Abstract

We present the first constraints on the full parameter space of the Galileon modified gravity model, considering both the cosmological parameters and the coefficients which specify the additional terms in the Lagrangian due to the Galileon field, which we call the Galileon parameters. We use the latest cosmic microwave background measurements, along with distance measurements from supernovae and baryonic acoustic oscillations, performing a Monte Carlo Markov Chain exploration of the nine-dimensional parameter space. The integrated Sachs-Wolfe signal can be very different in Galileon models compared to standard gravity, making it essential to use the full cosmic microwave background data rather than the cosmic microwave background distance priors.

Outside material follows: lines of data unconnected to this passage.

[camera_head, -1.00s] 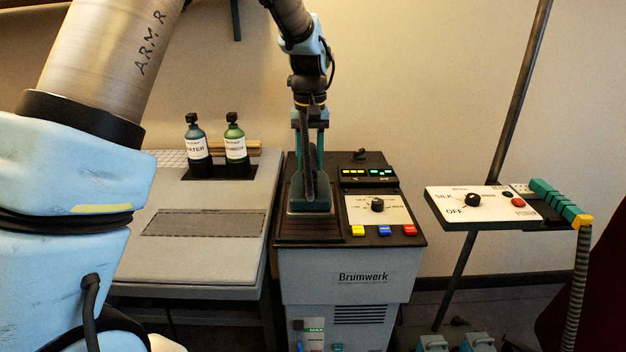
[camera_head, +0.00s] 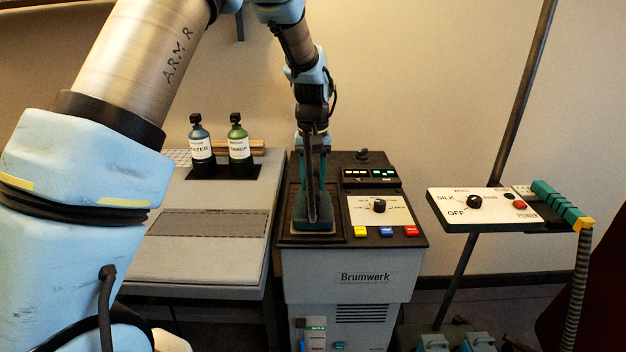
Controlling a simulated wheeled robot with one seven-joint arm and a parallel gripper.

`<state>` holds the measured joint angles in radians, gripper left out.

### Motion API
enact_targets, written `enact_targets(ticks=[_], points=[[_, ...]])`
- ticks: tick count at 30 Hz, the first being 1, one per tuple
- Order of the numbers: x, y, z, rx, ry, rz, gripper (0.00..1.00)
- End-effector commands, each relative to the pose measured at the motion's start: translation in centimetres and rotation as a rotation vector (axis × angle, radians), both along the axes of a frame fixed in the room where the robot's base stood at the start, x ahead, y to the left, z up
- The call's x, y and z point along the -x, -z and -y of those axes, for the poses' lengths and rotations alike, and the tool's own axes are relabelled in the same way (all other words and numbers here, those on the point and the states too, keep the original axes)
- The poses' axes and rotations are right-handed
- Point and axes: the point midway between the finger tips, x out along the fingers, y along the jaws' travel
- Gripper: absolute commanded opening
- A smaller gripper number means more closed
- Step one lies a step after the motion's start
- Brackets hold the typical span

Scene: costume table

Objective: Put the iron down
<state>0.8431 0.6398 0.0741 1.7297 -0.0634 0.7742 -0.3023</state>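The iron (camera_head: 314,224), with a teal base and a dark upright part, is over the dark recessed rest (camera_head: 341,231) on the left of the Brumwerk station's top. My gripper (camera_head: 312,162) comes down from above and is shut on the iron's upper part. The fingertips are partly hidden behind the dark part. The iron's base is very low at the rest; I cannot tell whether it touches.
The Brumwerk station (camera_head: 350,274) has a dial and coloured buttons to the right of the rest. A grey board (camera_head: 200,255) with two bottles (camera_head: 220,150) stands to the left. A control panel (camera_head: 480,205) on a pole is at right.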

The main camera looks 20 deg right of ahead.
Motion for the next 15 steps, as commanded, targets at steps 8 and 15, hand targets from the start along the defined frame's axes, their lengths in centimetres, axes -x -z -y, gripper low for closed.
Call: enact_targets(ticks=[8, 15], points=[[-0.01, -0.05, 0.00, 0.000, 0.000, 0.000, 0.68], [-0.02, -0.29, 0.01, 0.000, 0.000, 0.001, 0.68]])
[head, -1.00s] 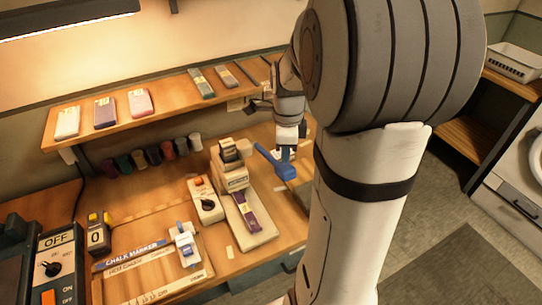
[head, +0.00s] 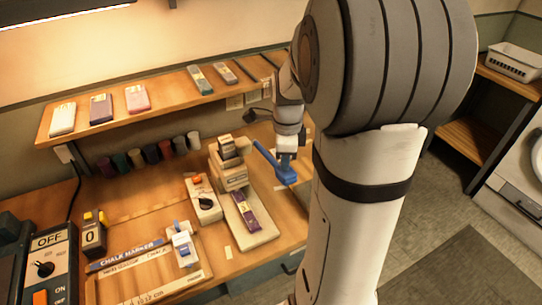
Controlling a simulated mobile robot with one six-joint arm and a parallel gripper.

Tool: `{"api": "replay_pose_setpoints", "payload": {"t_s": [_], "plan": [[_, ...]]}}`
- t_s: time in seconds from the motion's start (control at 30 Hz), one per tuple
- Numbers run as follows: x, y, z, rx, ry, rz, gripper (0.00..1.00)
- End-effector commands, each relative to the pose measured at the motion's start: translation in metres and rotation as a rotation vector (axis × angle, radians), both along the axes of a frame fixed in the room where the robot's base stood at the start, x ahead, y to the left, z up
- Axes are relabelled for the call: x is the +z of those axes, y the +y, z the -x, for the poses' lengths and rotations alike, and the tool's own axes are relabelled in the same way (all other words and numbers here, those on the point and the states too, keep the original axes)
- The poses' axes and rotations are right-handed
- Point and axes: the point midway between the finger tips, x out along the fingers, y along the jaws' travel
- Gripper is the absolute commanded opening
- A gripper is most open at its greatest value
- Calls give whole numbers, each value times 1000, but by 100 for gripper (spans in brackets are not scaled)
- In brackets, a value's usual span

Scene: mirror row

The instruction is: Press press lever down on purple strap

We demonstrate that meaningful constraints are only possible in the Galileon parameter space after taking advantage of a scaling degeneracy. We find that the Galileon model can fit the Wilkinson microwave anisotropy probe 9-year results better than the standard $\ensuremath{\Lambda}$-cold dark matter model, but gives a slightly worse fit overall once lower redshift distance measurements are included. The best-fitting cosmological parameters (e.g., matter density, scalar spectral index, fluctuation amplitude) can differ by more than $2\ensuremath{\sigma}$ in the Galileon model compared with $\ensuremath{\Lambda}\mathrm{CDM}$. We highlight other potential constraints of the Galileon model using galaxy clustering and weak lensing measurements.